▶

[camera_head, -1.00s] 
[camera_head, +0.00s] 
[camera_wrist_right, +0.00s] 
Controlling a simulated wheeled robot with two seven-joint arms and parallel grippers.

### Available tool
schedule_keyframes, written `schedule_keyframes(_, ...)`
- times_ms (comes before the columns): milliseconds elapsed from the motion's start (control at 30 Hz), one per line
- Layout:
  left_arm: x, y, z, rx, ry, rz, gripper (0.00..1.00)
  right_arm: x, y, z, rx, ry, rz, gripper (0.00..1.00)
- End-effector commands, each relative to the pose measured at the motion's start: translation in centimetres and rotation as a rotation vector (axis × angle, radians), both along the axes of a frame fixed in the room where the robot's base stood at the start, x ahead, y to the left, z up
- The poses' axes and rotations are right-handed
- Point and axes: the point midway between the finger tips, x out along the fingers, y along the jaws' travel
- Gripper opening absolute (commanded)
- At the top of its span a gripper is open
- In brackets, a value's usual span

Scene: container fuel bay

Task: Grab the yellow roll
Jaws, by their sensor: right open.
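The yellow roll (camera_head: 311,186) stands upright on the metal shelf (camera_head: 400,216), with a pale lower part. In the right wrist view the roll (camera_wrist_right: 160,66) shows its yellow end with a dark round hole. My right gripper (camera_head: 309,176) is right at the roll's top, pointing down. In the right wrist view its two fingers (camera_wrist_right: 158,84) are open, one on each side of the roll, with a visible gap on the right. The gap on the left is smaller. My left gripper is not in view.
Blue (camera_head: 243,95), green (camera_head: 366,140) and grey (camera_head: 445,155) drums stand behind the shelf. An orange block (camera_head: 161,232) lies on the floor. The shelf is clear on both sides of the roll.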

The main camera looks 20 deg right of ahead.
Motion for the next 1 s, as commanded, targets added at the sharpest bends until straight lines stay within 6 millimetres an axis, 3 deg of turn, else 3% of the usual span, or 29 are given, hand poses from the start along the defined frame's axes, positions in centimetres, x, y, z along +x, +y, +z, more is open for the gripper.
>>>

◀

Retype the listing exactly, in full.

▶ **EXERCISE RESPONSE**
[camera_head, -1.00s] 
[camera_head, +0.00s] 
[camera_wrist_right, +0.00s] 
Controlling a simulated wheeled robot with two seven-joint arms and parallel grippers.

### Available tool
schedule_keyframes, written `schedule_keyframes(_, ...)`
- times_ms (comes before the columns): milliseconds elapsed from the motion's start (control at 30 Hz), one per line
- Layout:
  left_arm: x, y, z, rx, ry, rz, gripper (0.00..1.00)
  right_arm: x, y, z, rx, ry, rz, gripper (0.00..1.00)
- End-effector commands, each relative to the pose measured at the motion's start: translation in centimetres and rotation as a rotation vector (axis × angle, radians), both along the axes of a frame fixed in the room where the robot's base stood at the start, x ahead, y to the left, z up
- The poses' axes and rotations are right-handed
- Point and axes: the point midway between the finger tips, x out along the fingers, y along the jaws' travel
- Gripper opening absolute (commanded)
- At the top of its span a gripper is open
- In brackets, a value's usual span

Scene: container fuel bay

Task: Grab the yellow roll
Jaws, by their sensor: right open.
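The yellow roll (camera_head: 311,186) stands upright on the metal shelf (camera_head: 400,216), with a pale lower part. In the right wrist view the roll (camera_wrist_right: 160,66) shows its yellow end with a dark round hole. My right gripper (camera_head: 309,176) is right at the roll's top, pointing down. In the right wrist view its two fingers (camera_wrist_right: 158,84) are open, one on each side of the roll, with a visible gap on the right. The gap on the left is smaller. My left gripper is not in view.
Blue (camera_head: 243,95), green (camera_head: 366,140) and grey (camera_head: 445,155) drums stand behind the shelf. An orange block (camera_head: 161,232) lies on the floor. The shelf is clear on both sides of the roll.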

The main camera looks 20 deg right of ahead.
Motion for the next 1 s, as commanded, targets added at the sharpest bends until straight lines stay within 6 millimetres an axis, 3 deg of turn, else 3% of the usual span, or 29 are given, hand poses from the start along the defined frame's axes, positions in centimetres, x, y, z along +x, +y, +z, more is open for the gripper.
>>>

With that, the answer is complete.